**The exercise**: Print all of the lines exactly. Any picture among them stays out.

----------

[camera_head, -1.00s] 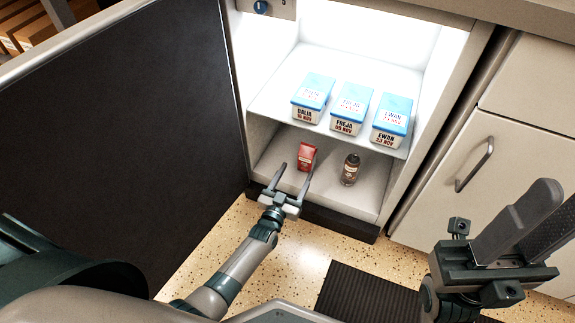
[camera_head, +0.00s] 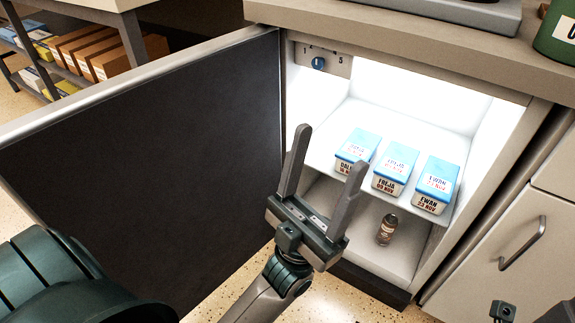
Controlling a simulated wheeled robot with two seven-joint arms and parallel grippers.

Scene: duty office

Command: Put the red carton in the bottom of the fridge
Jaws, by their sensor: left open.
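The fridge (camera_head: 372,285) stands open, with a white shelf and a lower floor inside. My left gripper (camera_head: 331,147) is open, raised in front of the fridge's left part, its fingers pointing up in the picture. The red carton does not show now; the gripper covers part of the fridge bottom, where the carton stood in the earlier frame. A small dark bottle with a pale label (camera_head: 387,229) stands on the fridge bottom. Only a small part of my right gripper (camera_head: 503,311) shows at the lower right edge; its fingertips are out of clear view.
Three blue-lidded boxes, a left one (camera_head: 358,147), a middle one (camera_head: 396,168) and a right one (camera_head: 437,184), stand on the shelf above. The open dark door (camera_head: 150,170) fills the left side. A cabinet with a handle (camera_head: 522,243) is at right.

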----------

**Final result**:
[camera_head, -1.00s] 
[camera_head, +0.00s] 
Controlling a simulated wheeled robot with two seven-joint arms and parallel grippers.

Scene: duty office

Command: Put the red carton in the bottom of the fridge
Jaws, by their sensor: left open.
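The fridge (camera_head: 372,285) stands open, with a white shelf and a lower floor inside. My left gripper (camera_head: 331,147) is open, raised in front of the fridge's left part, its fingers pointing up in the picture. The red carton does not show now; the gripper covers part of the fridge bottom, where the carton stood in the earlier frame. A small dark bottle with a pale label (camera_head: 387,229) stands on the fridge bottom. Only a small part of my right gripper (camera_head: 503,311) shows at the lower right edge; its fingertips are out of clear view.
Three blue-lidded boxes, a left one (camera_head: 358,147), a middle one (camera_head: 396,168) and a right one (camera_head: 437,184), stand on the shelf above. The open dark door (camera_head: 150,170) fills the left side. A cabinet with a handle (camera_head: 522,243) is at right.

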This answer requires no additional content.